As I drove home that night, I slowly began to realize that Tom had been right. Though I had been unaware of it during the meeting, I had been not just angry, but furious. Later, as I tossed and turned trying to sleep, I realized that the topic of the meeting, the decision about exposing the thread package, had played only a small role in my anger. What I had been really furious about were the many “similar” situations over the previous few years in which Larry had made design decisions over my strong objections. Though I had not been consciously aware of it, I had come to resent these decisions. My resentment had contaminated this meeting and a number of others.
The next morning, I met with Larry to talk about what I had learned. We still disagreed about the API, but we were able to express our disagreement much more calmly and to understand each other’s point of view much more compassionately.
I had given this conversation much greater significance than it warranted. For me, the conversation was not just a single decision about an API, but a symbol of all of the unresolved issues in my relationship with Larry.
It’s this last bit that hits home for me. I have trained myself to treat every argument as though it were about my entire relationship history with the other people involved, and not just the current topic. This helps me understand better when I react strongly to something, what that’s about. When someone asks me, “What’s going on for you right now?” I know that what’s going on goes back weeks, months, years, well before this conversation ever started. By being on the lookout for such things, I find I’m better equipped to handle the current conversation without letting it fly off the rails too quickly. I recommend it to you, too.
When you are arguing with someone, stop and ask yourself what past transgression, disagreement or problem is coming up for you at that moment, beyond just the issue before you.
A comment from Don Gray
Your post title “With whom, exactly, are you arguing?” wonderfully juxtapositions with Virginia Satir’s original writing “With Whom Am I Having the Pleasure?”
When a conversation includes information that doesn’t fit the current situation, I use “Them, there, then” and “Us, here, now” to see if that helps explain why the energy level seems mismatched with the context.
Virginia said “We come together through our similarities, we grow through our differences.” Arguing contains negative meaning for me. It feels like a cross between the super-reasonable and blaming coping stances. I’ll call it “super-blaming”.

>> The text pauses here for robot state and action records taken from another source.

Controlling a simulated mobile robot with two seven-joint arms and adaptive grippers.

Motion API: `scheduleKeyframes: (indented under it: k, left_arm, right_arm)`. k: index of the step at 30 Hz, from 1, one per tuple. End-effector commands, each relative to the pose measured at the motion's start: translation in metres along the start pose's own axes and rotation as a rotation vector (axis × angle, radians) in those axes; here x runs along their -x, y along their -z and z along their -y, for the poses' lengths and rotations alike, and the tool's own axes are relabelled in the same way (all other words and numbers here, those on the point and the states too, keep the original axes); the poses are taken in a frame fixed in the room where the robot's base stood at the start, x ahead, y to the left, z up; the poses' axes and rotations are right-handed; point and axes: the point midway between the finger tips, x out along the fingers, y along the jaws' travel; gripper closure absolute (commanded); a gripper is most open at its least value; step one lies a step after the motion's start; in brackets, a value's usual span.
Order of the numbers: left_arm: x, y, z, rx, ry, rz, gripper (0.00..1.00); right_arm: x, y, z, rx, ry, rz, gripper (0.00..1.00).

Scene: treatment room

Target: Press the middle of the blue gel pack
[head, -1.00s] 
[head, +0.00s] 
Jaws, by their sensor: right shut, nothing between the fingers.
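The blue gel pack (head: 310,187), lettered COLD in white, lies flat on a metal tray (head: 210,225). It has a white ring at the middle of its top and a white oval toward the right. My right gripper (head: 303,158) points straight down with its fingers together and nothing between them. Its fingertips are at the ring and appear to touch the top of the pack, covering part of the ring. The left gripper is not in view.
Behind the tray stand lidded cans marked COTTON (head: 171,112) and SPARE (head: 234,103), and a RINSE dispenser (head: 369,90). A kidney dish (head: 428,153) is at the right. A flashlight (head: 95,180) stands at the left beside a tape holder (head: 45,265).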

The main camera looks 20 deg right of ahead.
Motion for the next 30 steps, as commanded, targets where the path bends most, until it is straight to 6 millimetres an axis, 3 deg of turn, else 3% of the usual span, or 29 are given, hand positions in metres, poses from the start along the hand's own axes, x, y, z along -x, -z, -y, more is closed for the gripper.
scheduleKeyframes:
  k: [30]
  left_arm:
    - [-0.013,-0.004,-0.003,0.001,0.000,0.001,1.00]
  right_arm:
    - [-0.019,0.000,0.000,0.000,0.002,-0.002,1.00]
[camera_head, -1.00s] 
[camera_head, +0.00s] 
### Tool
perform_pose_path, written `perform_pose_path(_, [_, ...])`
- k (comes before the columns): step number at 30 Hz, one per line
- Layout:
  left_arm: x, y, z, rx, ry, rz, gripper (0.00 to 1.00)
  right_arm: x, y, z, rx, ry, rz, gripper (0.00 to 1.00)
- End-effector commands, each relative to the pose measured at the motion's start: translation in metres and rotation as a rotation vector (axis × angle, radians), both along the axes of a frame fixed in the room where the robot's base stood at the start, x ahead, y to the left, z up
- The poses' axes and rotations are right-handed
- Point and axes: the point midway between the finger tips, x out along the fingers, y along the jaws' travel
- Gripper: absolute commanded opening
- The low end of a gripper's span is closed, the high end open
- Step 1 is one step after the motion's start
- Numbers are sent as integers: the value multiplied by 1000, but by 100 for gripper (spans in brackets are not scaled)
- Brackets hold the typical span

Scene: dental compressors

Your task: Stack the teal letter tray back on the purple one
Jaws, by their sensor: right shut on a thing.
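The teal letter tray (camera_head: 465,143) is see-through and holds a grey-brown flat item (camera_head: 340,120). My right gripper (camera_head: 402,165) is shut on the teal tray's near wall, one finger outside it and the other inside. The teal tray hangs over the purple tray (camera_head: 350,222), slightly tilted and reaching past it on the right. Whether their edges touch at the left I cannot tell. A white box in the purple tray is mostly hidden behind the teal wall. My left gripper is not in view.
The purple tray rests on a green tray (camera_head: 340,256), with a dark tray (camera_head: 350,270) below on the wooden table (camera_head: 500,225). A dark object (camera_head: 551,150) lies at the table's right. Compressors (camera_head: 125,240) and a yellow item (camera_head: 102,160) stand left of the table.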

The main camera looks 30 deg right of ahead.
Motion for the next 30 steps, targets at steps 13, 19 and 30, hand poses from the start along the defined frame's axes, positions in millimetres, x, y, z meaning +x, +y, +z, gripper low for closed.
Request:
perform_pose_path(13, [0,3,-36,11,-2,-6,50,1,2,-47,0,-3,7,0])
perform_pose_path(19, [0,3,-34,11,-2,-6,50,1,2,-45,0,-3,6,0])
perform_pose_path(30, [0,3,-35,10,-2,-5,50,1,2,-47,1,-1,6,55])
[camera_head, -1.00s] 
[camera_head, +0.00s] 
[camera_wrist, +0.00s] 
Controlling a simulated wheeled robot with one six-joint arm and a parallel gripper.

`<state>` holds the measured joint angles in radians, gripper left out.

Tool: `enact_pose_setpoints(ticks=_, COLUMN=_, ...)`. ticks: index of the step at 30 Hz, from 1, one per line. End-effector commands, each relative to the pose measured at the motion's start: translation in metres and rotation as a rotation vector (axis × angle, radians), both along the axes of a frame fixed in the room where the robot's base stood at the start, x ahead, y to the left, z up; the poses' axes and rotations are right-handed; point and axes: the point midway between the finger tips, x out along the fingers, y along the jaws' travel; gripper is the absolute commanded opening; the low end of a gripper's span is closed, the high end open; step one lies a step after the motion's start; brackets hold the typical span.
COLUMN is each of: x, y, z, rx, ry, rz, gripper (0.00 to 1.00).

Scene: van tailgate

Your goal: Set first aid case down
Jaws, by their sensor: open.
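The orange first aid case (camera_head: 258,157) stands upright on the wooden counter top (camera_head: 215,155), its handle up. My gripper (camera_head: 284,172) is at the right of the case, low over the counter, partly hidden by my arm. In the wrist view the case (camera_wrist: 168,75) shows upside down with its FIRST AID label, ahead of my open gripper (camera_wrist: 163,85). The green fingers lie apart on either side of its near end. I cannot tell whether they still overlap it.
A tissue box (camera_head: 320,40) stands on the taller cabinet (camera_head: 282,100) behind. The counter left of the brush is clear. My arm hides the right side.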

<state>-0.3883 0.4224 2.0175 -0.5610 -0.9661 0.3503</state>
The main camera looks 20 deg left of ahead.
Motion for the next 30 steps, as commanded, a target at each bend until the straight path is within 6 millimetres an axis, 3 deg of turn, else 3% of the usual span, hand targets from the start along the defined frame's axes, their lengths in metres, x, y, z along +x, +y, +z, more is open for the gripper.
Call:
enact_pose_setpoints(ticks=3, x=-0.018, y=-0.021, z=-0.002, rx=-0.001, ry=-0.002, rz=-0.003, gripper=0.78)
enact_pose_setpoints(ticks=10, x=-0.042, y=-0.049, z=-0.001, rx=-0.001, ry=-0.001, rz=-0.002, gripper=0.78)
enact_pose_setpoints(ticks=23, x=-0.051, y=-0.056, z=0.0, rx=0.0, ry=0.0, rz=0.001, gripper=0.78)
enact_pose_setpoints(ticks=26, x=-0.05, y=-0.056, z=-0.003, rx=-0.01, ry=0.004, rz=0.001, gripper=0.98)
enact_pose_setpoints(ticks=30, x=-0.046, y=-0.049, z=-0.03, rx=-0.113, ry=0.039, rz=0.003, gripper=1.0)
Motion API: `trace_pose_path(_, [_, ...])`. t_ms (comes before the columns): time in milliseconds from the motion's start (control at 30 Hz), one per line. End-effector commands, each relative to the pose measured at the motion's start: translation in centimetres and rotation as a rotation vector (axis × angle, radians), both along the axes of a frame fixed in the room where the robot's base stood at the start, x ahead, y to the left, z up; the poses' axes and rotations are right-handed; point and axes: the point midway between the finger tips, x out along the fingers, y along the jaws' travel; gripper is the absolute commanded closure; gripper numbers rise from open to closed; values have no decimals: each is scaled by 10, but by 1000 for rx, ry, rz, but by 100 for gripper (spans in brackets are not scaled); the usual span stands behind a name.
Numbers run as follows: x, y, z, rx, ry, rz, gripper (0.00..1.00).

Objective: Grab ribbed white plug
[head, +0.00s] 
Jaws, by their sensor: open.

For me to be right, you have to be wrong. It’s a common position. I’m watching it play out in an on line discussion group. On person said “XXX isn’t suited for automated regression testing.” Others rejoined “Oh yes XXX is.” It’s been going on for four days.
If we chose to be congruent, and hear the difference as a learning opportunity, it changes the dynamic from argument to cooperation. The hard part is catching the initial fight/flight adrenalin rush. The cool part is the other person doesn’t have to agree not to argue. Changing what you ask, and how you ask it transforms the conversation.